Study Notes
Population Change
- Level:
- AS, A-Level
- Board:
- AQA, Edexcel, OCR, IB
Last updated 22 Mar 2021
Population can change in both size and structure. In fact it is doing so all the time; this is known as ‘Dynamism’ – a process of change.
Population dynamics (size)
Natural Change: A population is increased by more births and reduced by more deaths. The size of a country’s population at any one time can be thought of as the respective balance between these two variables. More births than deaths, and the population rises; more deaths than births and the population falls. These are sometimes referred to as net surplus/net deficit and provide the ‘natural rate of increase/decrease’.
Actual Change: Very few populations exist in isolation; most have people migrating to and from the country. If there are more immigrants than emigrants, this leads to a net migration surplus; if more emigrants than immigrants – a net migration deficit. The change in the total population is, therefore, the outcome of all these changing demographic factors: births, deaths, in-migrants and out-migrants. The resultant change is known as ‘Gross population change’ or ‘Actual change in population’.
Population dynamics (structure)
Population structure can be thought of as the individual components that make up the population.
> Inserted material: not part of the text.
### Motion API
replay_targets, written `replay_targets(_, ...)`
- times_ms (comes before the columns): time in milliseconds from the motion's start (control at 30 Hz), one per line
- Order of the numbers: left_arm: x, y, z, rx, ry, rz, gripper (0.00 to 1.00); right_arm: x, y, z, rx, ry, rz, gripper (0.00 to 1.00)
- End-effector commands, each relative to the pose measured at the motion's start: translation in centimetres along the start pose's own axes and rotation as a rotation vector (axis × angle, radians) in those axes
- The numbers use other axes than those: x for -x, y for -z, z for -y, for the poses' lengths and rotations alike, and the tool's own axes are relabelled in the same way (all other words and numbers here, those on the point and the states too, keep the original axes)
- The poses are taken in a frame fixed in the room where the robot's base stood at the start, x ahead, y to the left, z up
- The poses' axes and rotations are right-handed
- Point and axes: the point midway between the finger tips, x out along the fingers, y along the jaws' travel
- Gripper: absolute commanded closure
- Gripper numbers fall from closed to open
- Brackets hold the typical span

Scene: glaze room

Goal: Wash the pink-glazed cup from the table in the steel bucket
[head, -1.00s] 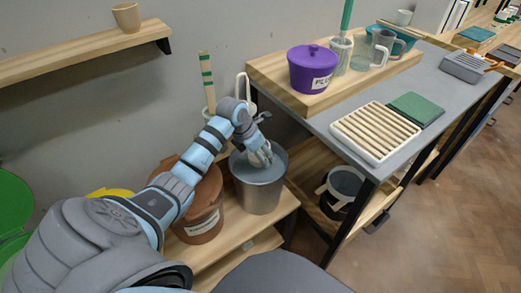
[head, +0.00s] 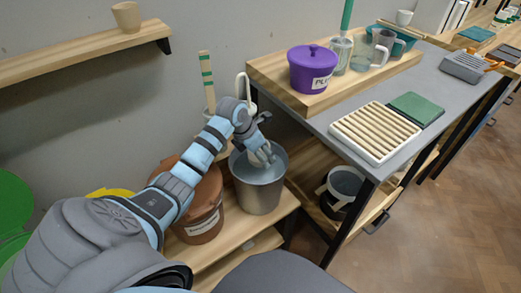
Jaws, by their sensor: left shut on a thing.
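The steel bucket (head: 260,193) stands on a low wooden shelf, with grey-blue water showing inside its rim. My left gripper (head: 264,157) reaches down into the bucket's mouth from the upper left. Its fingers are shut on something at the water, mostly hidden by the fingers and too small to make out clearly. I cannot see a pink-glazed cup plainly anywhere in view. My right gripper is not in view.
A brown labelled bucket (head: 203,210) stands just left of the steel one. The grey table (head: 380,92) at right carries a slatted wooden rack (head: 374,132), a green pad (head: 416,108) and a purple lidded pot (head: 313,69). A beige cup (head: 126,16) sits on the wall shelf.

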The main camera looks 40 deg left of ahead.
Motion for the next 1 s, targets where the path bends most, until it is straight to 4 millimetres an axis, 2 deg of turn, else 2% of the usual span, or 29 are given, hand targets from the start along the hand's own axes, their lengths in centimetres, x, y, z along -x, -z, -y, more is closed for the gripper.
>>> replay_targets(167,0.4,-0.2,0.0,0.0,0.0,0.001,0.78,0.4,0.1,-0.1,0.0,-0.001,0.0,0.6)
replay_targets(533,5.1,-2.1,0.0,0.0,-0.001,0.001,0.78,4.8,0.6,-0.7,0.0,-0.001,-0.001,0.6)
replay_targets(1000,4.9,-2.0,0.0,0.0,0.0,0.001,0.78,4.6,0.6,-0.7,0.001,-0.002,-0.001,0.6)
Typically geography considers the following:
Age structure: The proportion of people in different age-groups. Developing countries typically have high proportions of young people whilst Developed countries are experiencing increasing proportions of elderly people. Both these groups may depend on the working-adult population for their care or via the taxes they may pay. This leads to the concept of the ‘Dependency Ratio’: the balance between those in the ‘young dependent’ population (0-16 yrs) plus the ‘elderly dependent population (65+ yrs), versus those in the ‘economically active population’ (17-64 yrs).
Gender structure: The gender balance within a population. Whilst you may imagine that most countries will be roughly 50:50 between male and female, migration may be predominant amongst one gender group than another – both out-migration and in-migration – and this will impact on the gender mix in the countries of origin and destination. Similarly, political impacts – such as war – can have a major impact on the gender mix, either because of casualties or the resulting fleeing refugees.
Fertility structure: The combined effect of age and gender variables can affect the fertility structure of a population. This is the proportion of women of child-bearing age within a population. In places with widespread use of birth control this has a reduced impact than in previous times but in many countries, the percentage of women of child-bearing age is an indication of likely birth rates.
Affluence structure: The degree of similarity in wealth-distribution amongst the population versus wealth-inequality. The Gini Coefficient is a measure of wealth inequality amongst nations and indicates those with very large gaps between the richest and poorest, and those where there is a more even distribution of wealth.
Ethnic structure: The ethnic composition of a population. Some populations are ethnically very mixed (USA) whilst others are relatively homogenous (Japan). The degree of ethnic composition is usually a result of historical factors, political factors and recent migration rates and sources. An ethnically mixed population may have been so for many decades, if not centuries, with multi-generational descendants of original migrants, or it may have recently developed as such with original migrants and their first-generation children.
This is not an exhaustive list of ‘structural variables’ – you could consider a population from a wide range of variables (such as ‘language structure’, ‘employment structure’…..etc.), but it is the dominant shares of these main features that usually distinguish one population from another in demographic terms.